— Start Given material —

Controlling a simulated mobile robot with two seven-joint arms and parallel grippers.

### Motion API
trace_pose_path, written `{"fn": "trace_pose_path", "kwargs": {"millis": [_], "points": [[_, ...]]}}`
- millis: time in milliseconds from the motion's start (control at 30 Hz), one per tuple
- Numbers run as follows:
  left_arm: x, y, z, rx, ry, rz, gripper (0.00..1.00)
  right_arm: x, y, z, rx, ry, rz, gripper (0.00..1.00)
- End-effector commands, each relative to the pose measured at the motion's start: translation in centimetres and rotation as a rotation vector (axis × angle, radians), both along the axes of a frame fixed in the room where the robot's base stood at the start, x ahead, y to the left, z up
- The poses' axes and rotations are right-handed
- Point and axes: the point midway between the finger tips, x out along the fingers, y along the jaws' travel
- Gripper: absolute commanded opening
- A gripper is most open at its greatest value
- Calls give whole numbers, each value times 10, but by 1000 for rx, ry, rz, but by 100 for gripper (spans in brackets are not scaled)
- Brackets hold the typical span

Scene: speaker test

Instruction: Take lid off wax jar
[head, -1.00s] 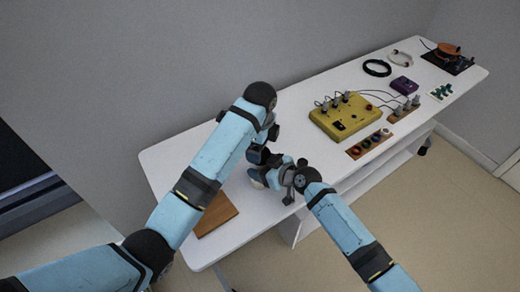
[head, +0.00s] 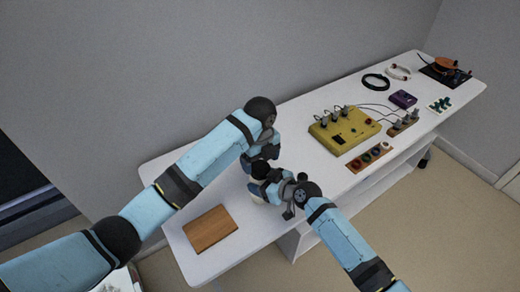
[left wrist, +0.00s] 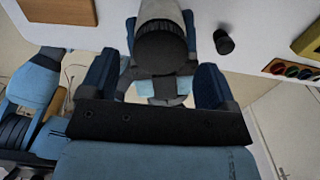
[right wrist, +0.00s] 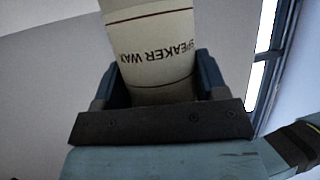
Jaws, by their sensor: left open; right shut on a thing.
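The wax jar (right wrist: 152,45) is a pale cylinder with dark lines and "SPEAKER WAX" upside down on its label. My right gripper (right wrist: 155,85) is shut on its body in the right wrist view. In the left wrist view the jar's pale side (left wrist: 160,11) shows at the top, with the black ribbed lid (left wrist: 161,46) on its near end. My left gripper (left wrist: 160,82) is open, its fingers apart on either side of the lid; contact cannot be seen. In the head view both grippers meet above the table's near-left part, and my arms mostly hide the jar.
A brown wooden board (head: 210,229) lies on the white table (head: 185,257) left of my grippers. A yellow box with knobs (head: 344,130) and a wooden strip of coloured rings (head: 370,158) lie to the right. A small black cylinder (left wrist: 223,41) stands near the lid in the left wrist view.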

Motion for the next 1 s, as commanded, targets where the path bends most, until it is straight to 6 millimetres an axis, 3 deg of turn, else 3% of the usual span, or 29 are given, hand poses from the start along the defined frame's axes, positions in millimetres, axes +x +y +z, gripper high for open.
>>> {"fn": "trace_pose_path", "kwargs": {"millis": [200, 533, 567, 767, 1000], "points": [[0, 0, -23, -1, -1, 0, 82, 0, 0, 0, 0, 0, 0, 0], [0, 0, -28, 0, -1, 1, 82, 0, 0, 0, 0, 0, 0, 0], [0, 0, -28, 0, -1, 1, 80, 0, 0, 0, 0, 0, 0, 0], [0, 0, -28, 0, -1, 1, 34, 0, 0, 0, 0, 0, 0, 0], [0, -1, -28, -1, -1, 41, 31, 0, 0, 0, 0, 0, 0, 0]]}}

— End Given material —

> Task instructions:
Using the data above, print only the lines starting at the one with "[head, -1.00s]" and ending at the one with "[right wrist, +0.00s]", exactly as they stand, minus the pictures.

> Correct output:
[head, -1.00s] 
[head, +0.00s] 
[left wrist, +0.00s] 
[right wrist, +0.00s] 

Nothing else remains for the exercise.